Lower educated more often incapacitated

06/05/2003 10:00

One in seven people aged 15-64 years in the Netherlands is incapacitated and not able to work. People with a lower level of education are twice as likely to be incapacitated as those with a higher education. Workplace adaptations are also less often carried out for people with a lower than for people with a higher education.

1.5 million incapacitated

In 2001, 14 percent of 15-64 years-olds were incapacitated. People with a lower level of education were twice as likely to be incapacitated as those with a higher education: 18 percent of people with lower educational levels had a handicap, compared with 9 percent of those with higher educational levels.

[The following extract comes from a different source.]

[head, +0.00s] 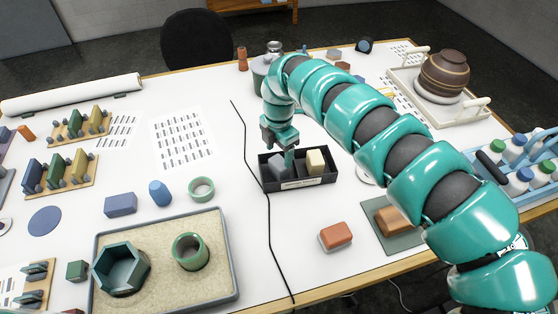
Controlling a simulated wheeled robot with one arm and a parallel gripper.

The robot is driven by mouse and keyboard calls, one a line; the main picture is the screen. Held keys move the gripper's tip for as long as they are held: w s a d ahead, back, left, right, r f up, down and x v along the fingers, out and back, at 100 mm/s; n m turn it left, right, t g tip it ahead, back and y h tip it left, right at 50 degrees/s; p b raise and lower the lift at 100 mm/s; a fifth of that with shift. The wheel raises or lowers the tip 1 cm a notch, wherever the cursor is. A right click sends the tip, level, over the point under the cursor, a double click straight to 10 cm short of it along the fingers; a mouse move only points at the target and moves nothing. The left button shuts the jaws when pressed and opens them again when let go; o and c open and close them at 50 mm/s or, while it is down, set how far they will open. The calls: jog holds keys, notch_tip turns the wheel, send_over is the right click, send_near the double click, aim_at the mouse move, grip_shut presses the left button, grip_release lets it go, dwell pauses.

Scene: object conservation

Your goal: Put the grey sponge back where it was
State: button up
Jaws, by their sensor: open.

Percentage of incapacitated, 2001

Lower educated workers more often incapacitated

The higher rates of incapacitation among the lower educated group are mainly caused by the fact that this group comprises more older people . Older people are more likely to be incapacitated than young people. In addition, more lower educated people work in sectors of industry where relatively many occupational handicaps occur, such as agriculture and manufacturing.

Furniture and tasks often adjusted

To keep incapacitated people in the labour process as long as possible, employers can adapt furniture or equipment to accommodate handicapped workers or provide special aids. Tasks and responsibilities can also be changed to suit someone with a certain handicap. Such adaptations had been made for 28 percent of incapacitated people in work in the previous last twelve months.

Fewer adaptations for lower educated

Adaptations to equipment or tasks had been made for one quarter of lower educated incapacitated workers in the last twelve months, and for one third of higher educated workers. Adaptations are therefore less likely to be made for people with lower education with a work handicap.

Incapacitated workers by adaptations at work, 2001

Different adaptations for higher educated

Fifty-four percent of higher educated people with a handicap had had their furniture or equipment adapted or had received aids to do their work. For those with a lower educational level this was only 33 percent. For 33 percent of higher educated people, the job content had been adjusted; for lower educated this was the case for 42 percent.